**TASK DETAILS**: Select the lines below containing the word "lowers".

Rows about robot tasks

** Start **

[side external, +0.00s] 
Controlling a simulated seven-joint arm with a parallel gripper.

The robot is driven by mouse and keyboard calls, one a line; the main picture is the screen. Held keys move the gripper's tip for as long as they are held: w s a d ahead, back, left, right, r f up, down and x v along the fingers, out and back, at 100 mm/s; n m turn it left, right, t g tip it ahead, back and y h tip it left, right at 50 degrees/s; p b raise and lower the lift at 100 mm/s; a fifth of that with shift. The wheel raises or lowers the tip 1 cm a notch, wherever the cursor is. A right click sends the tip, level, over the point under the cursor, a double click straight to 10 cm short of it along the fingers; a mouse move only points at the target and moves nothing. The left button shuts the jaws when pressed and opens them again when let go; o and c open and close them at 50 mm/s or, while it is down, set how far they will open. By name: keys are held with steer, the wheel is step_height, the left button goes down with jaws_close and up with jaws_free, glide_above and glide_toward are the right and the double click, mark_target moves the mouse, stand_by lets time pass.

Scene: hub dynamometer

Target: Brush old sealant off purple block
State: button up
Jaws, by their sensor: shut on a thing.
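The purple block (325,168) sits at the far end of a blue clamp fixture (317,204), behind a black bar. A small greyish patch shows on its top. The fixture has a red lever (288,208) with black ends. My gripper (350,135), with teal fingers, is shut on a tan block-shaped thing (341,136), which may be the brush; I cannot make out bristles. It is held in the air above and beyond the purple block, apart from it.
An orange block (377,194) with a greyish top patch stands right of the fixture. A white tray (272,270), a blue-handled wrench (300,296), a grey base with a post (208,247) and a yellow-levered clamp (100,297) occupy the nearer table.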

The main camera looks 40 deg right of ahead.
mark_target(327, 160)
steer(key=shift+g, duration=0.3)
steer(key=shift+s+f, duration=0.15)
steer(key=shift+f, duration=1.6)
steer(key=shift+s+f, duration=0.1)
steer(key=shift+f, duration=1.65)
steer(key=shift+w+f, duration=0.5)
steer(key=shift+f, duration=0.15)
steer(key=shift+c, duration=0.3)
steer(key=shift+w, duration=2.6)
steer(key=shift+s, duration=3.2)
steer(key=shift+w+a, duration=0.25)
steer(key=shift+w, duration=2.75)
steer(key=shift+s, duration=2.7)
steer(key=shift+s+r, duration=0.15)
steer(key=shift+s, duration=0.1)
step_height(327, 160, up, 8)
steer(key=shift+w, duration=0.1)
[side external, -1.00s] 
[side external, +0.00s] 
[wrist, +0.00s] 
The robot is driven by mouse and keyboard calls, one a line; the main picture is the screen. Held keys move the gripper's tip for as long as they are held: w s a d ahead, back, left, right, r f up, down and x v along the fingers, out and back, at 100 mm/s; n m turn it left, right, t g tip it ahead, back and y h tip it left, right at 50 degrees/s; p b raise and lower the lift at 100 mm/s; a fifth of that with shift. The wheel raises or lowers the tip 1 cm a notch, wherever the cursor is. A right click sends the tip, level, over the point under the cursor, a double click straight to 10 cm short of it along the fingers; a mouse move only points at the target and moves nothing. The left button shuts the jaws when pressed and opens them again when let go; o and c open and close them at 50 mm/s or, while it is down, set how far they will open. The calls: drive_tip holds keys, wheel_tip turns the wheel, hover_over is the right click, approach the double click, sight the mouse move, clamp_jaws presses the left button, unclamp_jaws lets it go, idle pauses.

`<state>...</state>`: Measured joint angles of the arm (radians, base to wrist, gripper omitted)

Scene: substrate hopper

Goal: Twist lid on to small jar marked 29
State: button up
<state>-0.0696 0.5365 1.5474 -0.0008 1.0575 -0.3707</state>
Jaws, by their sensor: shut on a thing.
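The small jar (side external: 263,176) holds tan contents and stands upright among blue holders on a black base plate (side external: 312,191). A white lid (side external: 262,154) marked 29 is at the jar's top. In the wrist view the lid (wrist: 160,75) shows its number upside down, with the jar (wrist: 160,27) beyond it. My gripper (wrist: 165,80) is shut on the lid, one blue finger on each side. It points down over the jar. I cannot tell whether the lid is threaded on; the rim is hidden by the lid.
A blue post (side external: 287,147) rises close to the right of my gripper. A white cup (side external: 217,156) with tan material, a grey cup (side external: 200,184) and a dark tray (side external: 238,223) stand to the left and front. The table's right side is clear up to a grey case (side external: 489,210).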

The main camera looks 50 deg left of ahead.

** End **

**OUTPUT OF THE EXERCISE**:
The robot is driven by mouse and keyboard calls, one a line; the main picture is the screen. Held keys move the gripper's tip for as long as they are held: w s a d ahead, back, left, right, r f up, down and x v along the fingers, out and back, at 100 mm/s; n m turn it left, right, t g tip it ahead, back and y h tip it left, right at 50 degrees/s; p b raise and lower the lift at 100 mm/s; a fifth of that with shift. The wheel raises or lowers the tip 1 cm a notch, wherever the cursor is. A right click sends the tip, level, over the point under the cursor, a double click straight to 10 cm short of it along the fingers; a mouse move only points at the target and moves nothing. The left button shuts the jaws when pressed and opens them again when let go; o and c open and close them at 50 mm/s or, while it is down, set how far they will open. By name: keys are held with steer, the wheel is step_height, the left button goes down with jaws_close and up with jaws_free, glide_above and glide_toward are the right and the double click, mark_target moves the mouse, stand_by lets time pass.
The robot is driven by mouse and keyboard calls, one a line; the main picture is the screen. Held keys move the gripper's tip for as long as they are held: w s a d ahead, back, left, right, r f up, down and x v along the fingers, out and back, at 100 mm/s; n m turn it left, right, t g tip it ahead, back and y h tip it left, right at 50 degrees/s; p b raise and lower the lift at 100 mm/s; a fifth of that with shift. The wheel raises or lowers the tip 1 cm a notch, wherever the cursor is. A right click sends the tip, level, over the point under the cursor, a double click straight to 10 cm short of it along the fingers; a mouse move only points at the target and moves nothing. The left button shuts the jaws when pressed and opens them again when let go; o and c open and close them at 50 mm/s or, while it is down, set how far they will open. The calls: drive_tip holds keys, wheel_tip turns the wheel, hover_over is the right click, approach the double click, sight the mouse move, clamp_jaws presses the left button, unclamp_jaws lets it go, idle pauses.

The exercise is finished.